## Your task
Leave out the images; return the rest of the data exactly.

## Records
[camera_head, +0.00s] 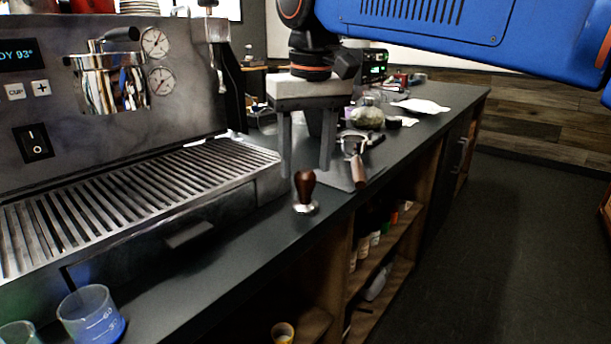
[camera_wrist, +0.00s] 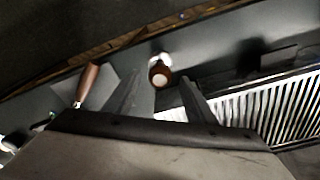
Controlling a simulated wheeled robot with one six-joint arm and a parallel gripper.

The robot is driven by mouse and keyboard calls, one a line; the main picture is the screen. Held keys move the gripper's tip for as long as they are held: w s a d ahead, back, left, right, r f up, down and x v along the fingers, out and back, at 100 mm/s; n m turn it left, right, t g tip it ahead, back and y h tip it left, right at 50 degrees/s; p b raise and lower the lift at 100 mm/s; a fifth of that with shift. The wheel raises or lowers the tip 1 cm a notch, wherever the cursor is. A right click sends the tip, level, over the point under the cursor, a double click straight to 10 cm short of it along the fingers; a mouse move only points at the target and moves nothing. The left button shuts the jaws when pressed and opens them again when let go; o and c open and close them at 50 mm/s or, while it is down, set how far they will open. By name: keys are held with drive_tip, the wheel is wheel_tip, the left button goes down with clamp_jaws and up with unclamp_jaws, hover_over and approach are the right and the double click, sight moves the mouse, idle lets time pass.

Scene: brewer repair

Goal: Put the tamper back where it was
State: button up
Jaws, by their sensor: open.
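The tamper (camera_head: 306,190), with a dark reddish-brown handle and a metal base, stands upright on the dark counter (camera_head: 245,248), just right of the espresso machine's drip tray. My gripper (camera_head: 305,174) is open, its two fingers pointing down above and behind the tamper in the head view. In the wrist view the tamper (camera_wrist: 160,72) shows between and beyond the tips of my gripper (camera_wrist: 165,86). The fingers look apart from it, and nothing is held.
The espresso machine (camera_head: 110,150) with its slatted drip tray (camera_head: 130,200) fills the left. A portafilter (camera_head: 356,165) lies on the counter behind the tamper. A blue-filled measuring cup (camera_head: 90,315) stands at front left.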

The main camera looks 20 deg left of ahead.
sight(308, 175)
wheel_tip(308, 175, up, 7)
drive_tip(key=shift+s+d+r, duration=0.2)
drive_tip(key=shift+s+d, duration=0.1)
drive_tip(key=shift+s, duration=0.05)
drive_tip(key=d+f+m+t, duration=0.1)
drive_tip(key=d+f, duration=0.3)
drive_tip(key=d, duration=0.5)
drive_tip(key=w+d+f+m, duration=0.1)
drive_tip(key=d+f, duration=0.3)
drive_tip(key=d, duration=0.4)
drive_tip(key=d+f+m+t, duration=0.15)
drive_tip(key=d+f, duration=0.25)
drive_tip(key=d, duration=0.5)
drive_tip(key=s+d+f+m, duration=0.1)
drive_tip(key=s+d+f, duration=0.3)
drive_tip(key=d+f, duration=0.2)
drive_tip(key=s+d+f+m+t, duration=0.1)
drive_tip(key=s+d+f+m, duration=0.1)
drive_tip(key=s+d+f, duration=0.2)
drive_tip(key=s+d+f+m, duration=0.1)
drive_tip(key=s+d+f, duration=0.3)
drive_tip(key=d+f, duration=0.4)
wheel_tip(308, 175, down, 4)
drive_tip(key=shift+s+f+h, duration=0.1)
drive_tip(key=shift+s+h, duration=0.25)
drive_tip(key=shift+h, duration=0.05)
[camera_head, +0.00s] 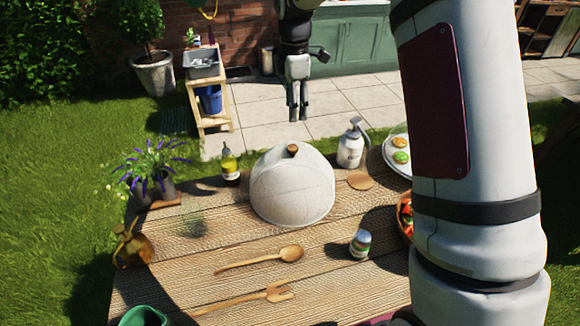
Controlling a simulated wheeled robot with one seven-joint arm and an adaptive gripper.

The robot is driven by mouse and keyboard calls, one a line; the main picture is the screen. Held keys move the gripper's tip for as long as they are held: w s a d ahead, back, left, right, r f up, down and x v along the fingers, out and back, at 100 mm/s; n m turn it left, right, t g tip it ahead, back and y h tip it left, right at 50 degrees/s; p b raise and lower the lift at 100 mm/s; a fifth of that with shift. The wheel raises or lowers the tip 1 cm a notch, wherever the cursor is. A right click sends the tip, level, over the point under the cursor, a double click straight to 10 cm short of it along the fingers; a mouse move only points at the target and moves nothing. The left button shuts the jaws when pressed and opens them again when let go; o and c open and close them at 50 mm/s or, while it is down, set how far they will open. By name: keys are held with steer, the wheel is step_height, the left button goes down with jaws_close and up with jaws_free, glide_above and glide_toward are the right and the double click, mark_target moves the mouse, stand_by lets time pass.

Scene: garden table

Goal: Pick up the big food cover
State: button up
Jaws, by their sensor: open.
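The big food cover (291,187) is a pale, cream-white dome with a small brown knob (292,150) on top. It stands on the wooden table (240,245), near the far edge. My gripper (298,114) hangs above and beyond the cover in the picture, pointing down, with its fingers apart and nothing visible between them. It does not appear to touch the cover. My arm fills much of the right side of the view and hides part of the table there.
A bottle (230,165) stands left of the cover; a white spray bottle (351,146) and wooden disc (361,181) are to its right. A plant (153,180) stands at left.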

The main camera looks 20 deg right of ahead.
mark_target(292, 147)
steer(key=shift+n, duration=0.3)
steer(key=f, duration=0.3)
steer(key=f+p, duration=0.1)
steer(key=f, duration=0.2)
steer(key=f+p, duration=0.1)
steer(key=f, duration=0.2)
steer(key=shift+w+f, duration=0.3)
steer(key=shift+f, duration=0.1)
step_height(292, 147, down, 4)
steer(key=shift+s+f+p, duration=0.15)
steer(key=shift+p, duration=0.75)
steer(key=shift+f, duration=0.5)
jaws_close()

## Full output
[camera_head, +0.00s] 
[camera_wrist, +0.00s] 
Controlling a simulated wheeled robot with one six-joint arm and a parallel gripper.

The robot is driven by mouse and keyboard calls, one a line; the main picture is the screen. Held keys move the gripper's tip for as long as they are held: w s a d ahead, back, left, right, r f up, down and x v along the fingers, out and back, at 100 mm/s; n m turn it left, right, t g tip it ahead, back and y h tip it left, right at 50 degrees/s; p b raise and lower the lift at 100 mm/s; a fifth of that with shift. The wheel raises or lowers the tip 1 cm a notch, wherever the cursor is. A right click sends the tip, level, over the point under the cursor, a double click straight to 10 cm short of it along the fingers; a mouse move only points at the target and moves nothing. The left button shuts the jaws when pressed and opens them again when let go; o and c open and close them at 50 mm/s or, while it is down, set how far they will open. By name: keys are held with drive_tip, the wheel is wheel_tip, the left button goes down with clamp_jaws and up with unclamp_jaws, hover_over and approach are the right and the double click, sight moves the mouse, idle lets time pass.

Scene: brewer repair

Goal: Put the tamper back where it was
State: button up
Jaws, by their sensor: open.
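The tamper (camera_head: 306,190), with a dark reddish-brown handle and a metal base, stands upright on the dark counter (camera_head: 245,248), just right of the espresso machine's drip tray. My gripper (camera_head: 305,174) is open, its two fingers pointing down above and behind the tamper in the head view. In the wrist view the tamper (camera_wrist: 160,72) shows between and beyond the tips of my gripper (camera_wrist: 165,86). The fingers look apart from it, and nothing is held.
The espresso machine (camera_head: 110,150) with its slatted drip tray (camera_head: 130,200) fills the left. A portafilter (camera_head: 356,165) lies on the counter behind the tamper. A blue-filled measuring cup (camera_head: 90,315) stands at front left.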

The main camera looks 20 deg left of ahead.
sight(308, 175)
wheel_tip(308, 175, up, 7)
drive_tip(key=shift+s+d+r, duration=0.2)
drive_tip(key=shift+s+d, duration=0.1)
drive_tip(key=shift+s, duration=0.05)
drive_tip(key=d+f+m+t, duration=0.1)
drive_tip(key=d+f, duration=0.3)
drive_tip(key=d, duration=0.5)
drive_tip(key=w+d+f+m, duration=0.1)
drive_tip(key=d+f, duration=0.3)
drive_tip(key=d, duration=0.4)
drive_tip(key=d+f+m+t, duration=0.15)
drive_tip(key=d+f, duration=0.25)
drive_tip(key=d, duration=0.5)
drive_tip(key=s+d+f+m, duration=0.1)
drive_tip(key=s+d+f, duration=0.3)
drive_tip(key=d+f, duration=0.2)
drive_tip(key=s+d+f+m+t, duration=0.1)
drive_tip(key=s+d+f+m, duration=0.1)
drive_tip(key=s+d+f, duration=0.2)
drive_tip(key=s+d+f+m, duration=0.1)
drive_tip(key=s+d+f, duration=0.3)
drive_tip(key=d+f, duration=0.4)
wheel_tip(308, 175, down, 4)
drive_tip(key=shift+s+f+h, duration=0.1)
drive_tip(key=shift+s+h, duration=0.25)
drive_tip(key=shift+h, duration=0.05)
[camera_head, +0.00s] 
Controlling a simulated wheeled robot with one seven-joint arm and an adaptive gripper.

The robot is driven by mouse and keyboard calls, one a line; the main picture is the screen. Held keys move the gripper's tip for as long as they are held: w s a d ahead, back, left, right, r f up, down and x v along the fingers, out and back, at 100 mm/s; n m turn it left, right, t g tip it ahead, back and y h tip it left, right at 50 degrees/s; p b raise and lower the lift at 100 mm/s; a fifth of that with shift. The wheel raises or lowers the tip 1 cm a notch, wherever the cursor is. A right click sends the tip, level, over the point under the cursor, a double click straight to 10 cm short of it along the fingers; a mouse move only points at the target and moves nothing. The left button shuts the jaws when pressed and opens them again when let go; o and c open and close them at 50 mm/s or, while it is down, set how far they will open. By name: keys are held with steer, the wheel is step_height, the left button goes down with jaws_close and up with jaws_free, glide_above and glide_toward are the right and the double click, mark_target moves the mouse, stand_by lets time pass.

Scene: garden table

Goal: Pick up the big food cover
State: button up
Jaws, by their sensor: open.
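The big food cover (291,187) is a pale, cream-white dome with a small brown knob (292,150) on top. It stands on the wooden table (240,245), near the far edge. My gripper (298,114) hangs above and beyond the cover in the picture, pointing down, with its fingers apart and nothing visible between them. It does not appear to touch the cover. My arm fills much of the right side of the view and hides part of the table there.
A bottle (230,165) stands left of the cover; a white spray bottle (351,146) and wooden disc (361,181) are to its right. A plant (153,180) stands at left.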

The main camera looks 20 deg right of ahead.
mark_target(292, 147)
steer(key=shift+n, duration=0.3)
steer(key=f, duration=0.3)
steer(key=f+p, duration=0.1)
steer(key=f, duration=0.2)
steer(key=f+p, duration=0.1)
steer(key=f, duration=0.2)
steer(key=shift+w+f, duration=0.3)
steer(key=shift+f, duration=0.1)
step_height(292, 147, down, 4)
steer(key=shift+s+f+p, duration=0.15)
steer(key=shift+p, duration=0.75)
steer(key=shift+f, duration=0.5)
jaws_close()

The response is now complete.